→ Problem description
Omit all images. Write out the rest of the material exactly.

→ Information provided
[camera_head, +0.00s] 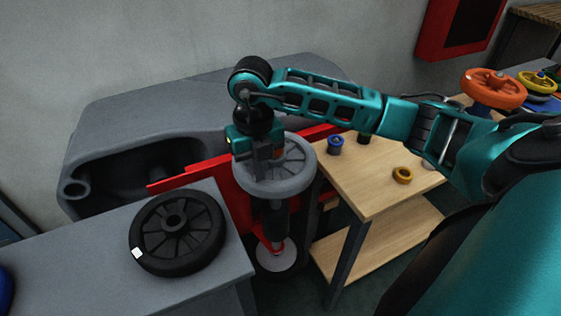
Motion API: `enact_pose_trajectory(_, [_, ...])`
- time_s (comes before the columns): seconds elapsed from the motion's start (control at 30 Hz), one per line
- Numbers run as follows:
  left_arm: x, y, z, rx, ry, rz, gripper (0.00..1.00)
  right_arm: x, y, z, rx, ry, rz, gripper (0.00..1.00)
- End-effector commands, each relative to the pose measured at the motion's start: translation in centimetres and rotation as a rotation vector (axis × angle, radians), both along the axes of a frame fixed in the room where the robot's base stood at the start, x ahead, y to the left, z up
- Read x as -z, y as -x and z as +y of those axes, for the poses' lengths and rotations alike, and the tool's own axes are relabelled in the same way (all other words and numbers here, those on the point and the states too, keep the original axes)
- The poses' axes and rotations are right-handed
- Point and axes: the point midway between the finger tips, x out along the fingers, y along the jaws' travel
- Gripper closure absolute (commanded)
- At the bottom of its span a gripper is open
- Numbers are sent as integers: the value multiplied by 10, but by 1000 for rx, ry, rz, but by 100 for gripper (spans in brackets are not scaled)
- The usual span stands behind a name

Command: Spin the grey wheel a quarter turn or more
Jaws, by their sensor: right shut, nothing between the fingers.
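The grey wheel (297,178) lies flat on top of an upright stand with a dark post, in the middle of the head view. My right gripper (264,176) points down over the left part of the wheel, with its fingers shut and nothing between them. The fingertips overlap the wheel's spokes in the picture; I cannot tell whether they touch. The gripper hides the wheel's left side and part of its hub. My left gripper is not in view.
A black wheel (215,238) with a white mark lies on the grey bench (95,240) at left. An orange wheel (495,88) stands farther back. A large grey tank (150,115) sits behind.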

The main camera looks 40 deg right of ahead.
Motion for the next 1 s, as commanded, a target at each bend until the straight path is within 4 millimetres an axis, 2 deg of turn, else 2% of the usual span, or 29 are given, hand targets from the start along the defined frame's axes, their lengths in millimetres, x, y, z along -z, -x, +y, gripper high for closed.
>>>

→ Written solution
[camera_head, +0.00s] 
Motion API: `enact_pose_trajectory(_, [_, ...])`
- time_s (comes before the columns): seconds elapsed from the motion's start (control at 30 Hz), one per line
- Numbers run as follows:
  left_arm: x, y, z, rx, ry, rz, gripper (0.00..1.00)
  right_arm: x, y, z, rx, ry, rz, gripper (0.00..1.00)
- End-effector commands, each relative to the pose measured at the motion's start: translation in centimetres and rotation as a rotation vector (axis × angle, radians), both along the axes of a frame fixed in the room where the robot's base stood at the start, x ahead, y to the left, z up
- Read x as -z, y as -x and z as +y of those axes, for the poses' lengths and rotations alike, and the tool's own axes are relabelled in the same way (all other words and numbers here, those on the point and the states too, keep the original axes)
- The poses' axes and rotations are right-handed
- Point and axes: the point midway between the finger tips, x out along the fingers, y along the jaws' travel
- Gripper closure absolute (commanded)
- At the bottom of its span a gripper is open
- Numbers are sent as integers: the value multiplied by 10, but by 1000 for rx, ry, rz, but by 100 for gripper (spans in brackets are not scaled)
- The usual span stands behind a name

Command: Spin the grey wheel a quarter turn or more
Jaws, by their sensor: right shut, nothing between the fingers.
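The grey wheel (297,178) lies flat on top of an upright stand with a dark post, in the middle of the head view. My right gripper (264,176) points down over the left part of the wheel, with its fingers shut and nothing between them. The fingertips overlap the wheel's spokes in the picture; I cannot tell whether they touch. The gripper hides the wheel's left side and part of its hub. My left gripper is not in view.
A black wheel (215,238) with a white mark lies on the grey bench (95,240) at left. An orange wheel (495,88) stands farther back. A large grey tank (150,115) sits behind.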

The main camera looks 40 deg right of ahead.
Motion for the next 1 s, as commanded, a target at each bend until the straight path is within 4 millimetres an axis, 2 deg of turn, else 2% of the usual span, or 29 are given, hand targets from the start along the defined frame's axes, their lengths in millimetres, x, y, z along -z, -x, +y, gripper high for closed.
>>>

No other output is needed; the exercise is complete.